One of Baker’s first moves as Saks’ new owner will be to open seven stores in Canada and as many as 24 Off Fifth outlet stores. With a flagship Hudson’s Bay store at the south end of the Toronto Eaton Centre, Baker’s taking the Hudson’s Bay store four subway stops north of the Eaton Centre and converting into the second-largest Saks anywhere. Bloor Street is a popular luxury shopping district in Toronto, so a Saks location will do very well.
Shoes will be one of the biggest battlegrounds for all Canadian department stores in the years ahead. Nordstrom consistently generates almost a quarter of its revenue from shoes — its second-best category behind women’s apparel. Together, these two categories generated 54% of its overall revenue in fiscal 2012.
Fashion industry analyst Sandy Silva points out in Strauss’s article that mid-to-high-priced women’s footwear is underdeveloped in Canada. For this reason, women can expect to see much better shoe options in Canada over the next few years (which will make my wife very happy). Like retail in general in Canada, the arrival of American competition is forcing the Canadian mainstays to up their game. Whether or not they can is another matter altogether.

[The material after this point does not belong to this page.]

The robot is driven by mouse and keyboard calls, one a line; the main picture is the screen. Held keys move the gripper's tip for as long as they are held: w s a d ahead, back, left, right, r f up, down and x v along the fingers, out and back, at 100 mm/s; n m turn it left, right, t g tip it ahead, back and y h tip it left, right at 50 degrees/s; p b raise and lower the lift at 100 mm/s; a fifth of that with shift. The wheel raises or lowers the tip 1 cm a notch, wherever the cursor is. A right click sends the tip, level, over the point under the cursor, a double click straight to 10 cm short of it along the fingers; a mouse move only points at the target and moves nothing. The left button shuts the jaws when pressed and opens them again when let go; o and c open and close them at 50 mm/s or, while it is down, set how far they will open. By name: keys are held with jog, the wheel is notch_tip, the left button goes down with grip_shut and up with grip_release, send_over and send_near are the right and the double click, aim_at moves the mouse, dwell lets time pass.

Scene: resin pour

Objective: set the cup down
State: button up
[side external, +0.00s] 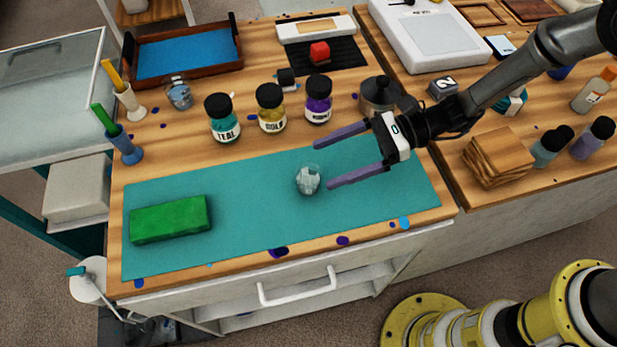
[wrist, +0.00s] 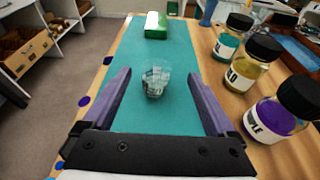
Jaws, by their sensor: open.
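A small clear cup (side external: 308,180) stands upright on the teal mat (side external: 250,220), right of the mat's middle in the side view. It also shows in the wrist view (wrist: 156,79), ahead of and between my fingers. My gripper (side external: 322,165) is open, its two purple fingers spread wide and pointing at the cup. The fingertips look close to the cup, but I see no contact. In the wrist view my gripper (wrist: 157,85) has teal mat showing between its fingers. The cup's contents are hard to make out.
A green block (side external: 171,219) lies on the mat's left. Teal (side external: 223,120), gold (side external: 271,110) and purple (side external: 318,100) jars stand behind the mat. Brushes in holders (side external: 125,145) stand at the left edge. The mat between block and cup is clear.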

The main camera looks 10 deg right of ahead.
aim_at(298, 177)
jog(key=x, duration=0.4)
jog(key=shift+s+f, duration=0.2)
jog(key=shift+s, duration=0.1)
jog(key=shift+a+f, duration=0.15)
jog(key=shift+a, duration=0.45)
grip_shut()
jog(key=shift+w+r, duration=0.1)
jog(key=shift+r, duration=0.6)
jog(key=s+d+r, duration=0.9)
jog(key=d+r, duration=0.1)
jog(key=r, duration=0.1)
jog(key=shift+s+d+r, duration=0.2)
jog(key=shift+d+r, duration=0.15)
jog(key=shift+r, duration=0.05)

Headquartered in Seattle and only 140 miles south of Vancouver, Nordstrom already has a good idea about Canadian shopping habits. Something like 15,000 Canadians already have Nordstrom cards, so you can bet the company’s been using the data to figure out what Canadians want to buy in the stores come the fall of 2014.
Furthermore, JWN has been able to watch Target stumble badly in its first year operating stores in Canada and will certainly learn from Target’s mistakes. If you look at the drawings of its first five Canadian stores, you can tell Nordstrom isn’t planning to enter Canada on the cheap.
Both Holt Renfrew and Hudson’s Bay have deep pockets. But so do Nordstrom and Macy’s if they decide to enter the market. Canadian department stores haven’t been this talked about in years. That’s good for Canadians and better for Nordstrom.
I believe Target will ultimately get its problems sorted out north of the border, taking market share from other discount competitors, both Canadian and American. Nordstrom will likely follow a similar path taking 3-5 years before it becomes clear it made a smart decision. Long-term, I like the idea of owning JWN stock.
Holt Renfrew will take about the same amount of time to figure out it’s the loser in all of this brinksmanship for Canada’s high-end shopping dollars. The combination of Saks/Hudson’s Bay could possibly lose some market share to Nordstrom, but they’ll also pick some up from Holt Renfrew.
Overall, I think HBAYF will hold its own. I’d be less inclined to own HBAYF stock over JWN, but then again, Richard Baker seems to have a Midas touch when it comes to retail, so you never know.
As of this writing, Will Ashworth did not own a position in any of the aforementioned securities.